### Dataset rows ###
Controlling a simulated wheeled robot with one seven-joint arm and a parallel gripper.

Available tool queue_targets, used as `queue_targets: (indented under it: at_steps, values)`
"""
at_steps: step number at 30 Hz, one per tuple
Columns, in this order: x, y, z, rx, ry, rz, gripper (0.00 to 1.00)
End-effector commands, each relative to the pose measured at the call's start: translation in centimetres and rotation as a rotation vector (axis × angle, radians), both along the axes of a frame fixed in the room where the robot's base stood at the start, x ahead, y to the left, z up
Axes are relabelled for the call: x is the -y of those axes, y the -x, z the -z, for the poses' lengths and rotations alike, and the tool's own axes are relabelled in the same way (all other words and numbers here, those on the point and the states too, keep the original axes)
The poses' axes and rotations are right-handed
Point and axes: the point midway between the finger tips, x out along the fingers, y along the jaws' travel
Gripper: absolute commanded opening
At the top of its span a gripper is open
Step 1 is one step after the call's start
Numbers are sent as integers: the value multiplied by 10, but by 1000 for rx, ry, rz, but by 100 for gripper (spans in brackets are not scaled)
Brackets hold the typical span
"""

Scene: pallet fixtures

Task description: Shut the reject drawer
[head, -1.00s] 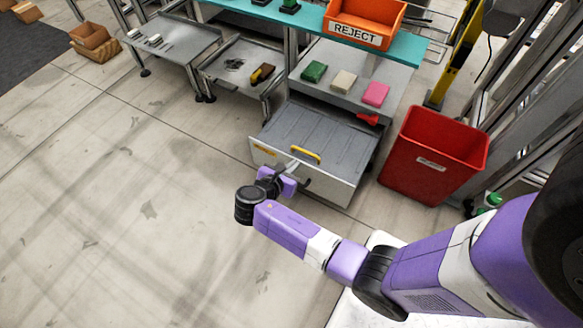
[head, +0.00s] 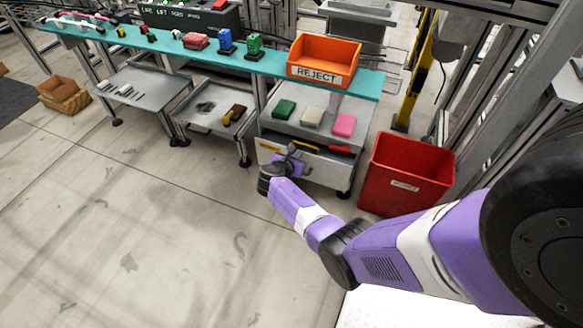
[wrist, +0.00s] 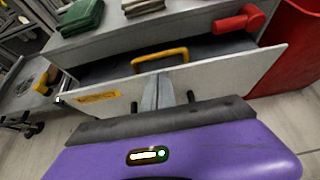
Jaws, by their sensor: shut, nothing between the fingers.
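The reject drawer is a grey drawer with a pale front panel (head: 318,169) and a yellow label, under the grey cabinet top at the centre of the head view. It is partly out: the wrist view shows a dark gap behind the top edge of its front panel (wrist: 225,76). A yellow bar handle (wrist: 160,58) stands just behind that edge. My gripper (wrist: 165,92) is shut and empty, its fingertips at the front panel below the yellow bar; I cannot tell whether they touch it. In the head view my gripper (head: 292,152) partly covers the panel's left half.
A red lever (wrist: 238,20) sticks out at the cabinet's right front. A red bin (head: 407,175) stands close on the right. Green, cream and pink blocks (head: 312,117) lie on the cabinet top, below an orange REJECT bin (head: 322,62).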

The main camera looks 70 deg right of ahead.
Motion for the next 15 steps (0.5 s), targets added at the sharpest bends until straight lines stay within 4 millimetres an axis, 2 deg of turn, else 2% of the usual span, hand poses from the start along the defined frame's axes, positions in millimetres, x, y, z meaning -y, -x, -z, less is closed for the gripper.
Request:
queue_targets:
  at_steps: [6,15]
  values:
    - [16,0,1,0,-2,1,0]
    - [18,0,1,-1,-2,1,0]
###
### Dataset rows ###
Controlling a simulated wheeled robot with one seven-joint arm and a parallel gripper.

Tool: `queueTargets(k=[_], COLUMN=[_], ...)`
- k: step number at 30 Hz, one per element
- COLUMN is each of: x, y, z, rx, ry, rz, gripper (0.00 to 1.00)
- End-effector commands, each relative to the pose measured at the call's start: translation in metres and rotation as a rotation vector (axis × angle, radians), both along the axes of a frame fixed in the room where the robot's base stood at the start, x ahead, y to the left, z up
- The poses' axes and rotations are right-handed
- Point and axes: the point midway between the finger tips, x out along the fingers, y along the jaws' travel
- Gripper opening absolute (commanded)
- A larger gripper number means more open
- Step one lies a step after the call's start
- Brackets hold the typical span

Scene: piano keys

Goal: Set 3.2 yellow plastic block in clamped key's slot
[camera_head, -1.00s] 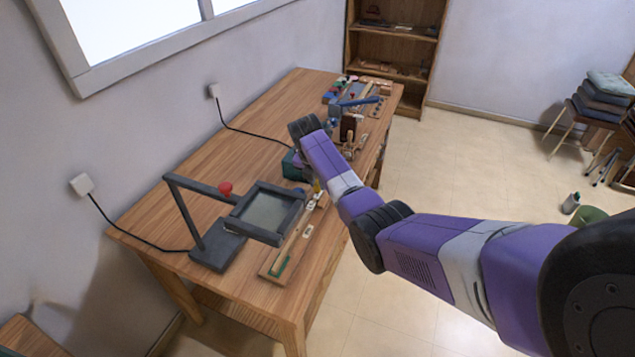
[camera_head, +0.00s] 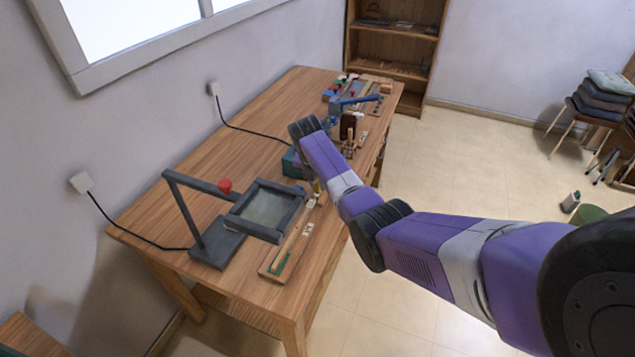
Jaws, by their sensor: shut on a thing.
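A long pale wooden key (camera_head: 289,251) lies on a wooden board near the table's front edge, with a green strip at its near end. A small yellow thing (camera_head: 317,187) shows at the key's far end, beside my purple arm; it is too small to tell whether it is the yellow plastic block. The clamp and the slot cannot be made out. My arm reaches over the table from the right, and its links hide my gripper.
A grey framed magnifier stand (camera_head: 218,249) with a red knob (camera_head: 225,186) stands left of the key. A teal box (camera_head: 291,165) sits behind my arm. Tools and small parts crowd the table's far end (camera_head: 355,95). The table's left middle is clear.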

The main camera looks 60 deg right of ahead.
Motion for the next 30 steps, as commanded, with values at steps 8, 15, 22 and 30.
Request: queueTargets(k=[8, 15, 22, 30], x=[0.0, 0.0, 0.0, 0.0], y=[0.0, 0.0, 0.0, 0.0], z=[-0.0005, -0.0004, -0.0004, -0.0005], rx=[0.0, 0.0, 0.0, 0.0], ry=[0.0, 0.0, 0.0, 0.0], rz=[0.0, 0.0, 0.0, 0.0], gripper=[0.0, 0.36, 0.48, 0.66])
###
### Dataset rows ###
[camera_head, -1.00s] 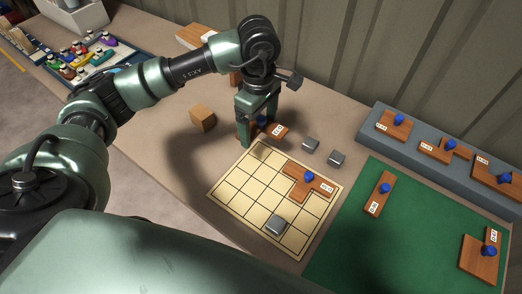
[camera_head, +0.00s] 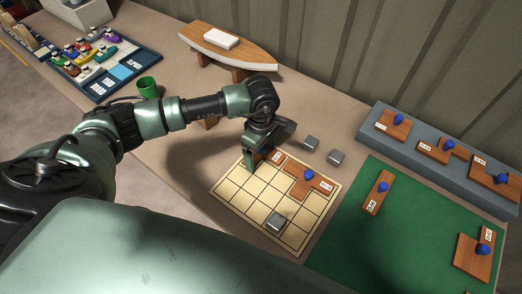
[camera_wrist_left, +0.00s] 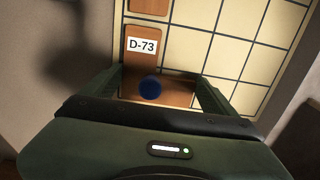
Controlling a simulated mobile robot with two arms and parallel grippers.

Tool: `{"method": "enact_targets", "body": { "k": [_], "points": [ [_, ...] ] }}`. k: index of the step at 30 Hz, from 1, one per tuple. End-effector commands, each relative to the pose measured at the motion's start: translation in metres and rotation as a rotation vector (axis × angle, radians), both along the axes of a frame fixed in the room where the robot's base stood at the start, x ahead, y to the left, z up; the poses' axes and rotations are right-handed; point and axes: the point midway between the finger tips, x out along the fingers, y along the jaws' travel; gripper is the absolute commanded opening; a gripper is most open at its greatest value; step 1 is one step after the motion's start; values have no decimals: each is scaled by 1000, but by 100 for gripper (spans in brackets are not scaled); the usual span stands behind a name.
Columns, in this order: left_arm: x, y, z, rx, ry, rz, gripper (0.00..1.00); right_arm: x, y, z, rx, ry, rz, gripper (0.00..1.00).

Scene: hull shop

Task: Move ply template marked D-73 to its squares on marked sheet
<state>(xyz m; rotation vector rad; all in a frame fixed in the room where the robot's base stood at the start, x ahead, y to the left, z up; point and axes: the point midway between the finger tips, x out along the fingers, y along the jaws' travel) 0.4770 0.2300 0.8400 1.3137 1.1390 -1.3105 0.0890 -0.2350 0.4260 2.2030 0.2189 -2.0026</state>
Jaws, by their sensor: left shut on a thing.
###
[Requirements]
Locate and copy each line in the data above that includes the word "angle".

[Written reply]
End-effector commands, each relative to the pose measured at the call's start: translation in centimetres and rotation as a rotation vector (axis × angle, radians), both along the axes of a frame fixed in the room where the robot's base stood at the start, x ahead, y to the left, z up
- End-effector commands, each relative to the pose measured at the call's start: translation in metres and rotation as a rotation vector (axis × angle, radians), both along the axes of a frame fixed in the room where the robot's base stood at the start, x ahead, y to the left, z up
Tool: `{"method": "enact_targets", "body": { "k": [_], "points": [ [_, ...] ] }}`. k: index of the step at 30 Hz, from 1, one per tuple. End-effector commands, each relative to the pose measured at the motion's start: translation in metres and rotation as a rotation vector (axis × angle, radians), both along the axes of a frame fixed in the room where the robot's base stood at the start, x ahead, y to the left, z up; the poses' axes and rotations are right-handed; point and axes: the point midway between the finger tips, x out along the fingers, y along the jaws' travel; gripper is the absolute commanded opening; a gripper is most open at its greatest value; step 1 is one step after the motion's start; values have no decimals: each is scaled by 1000, but by 100 for gripper (spans in brackets are not scaled); the usual span stands behind a name.

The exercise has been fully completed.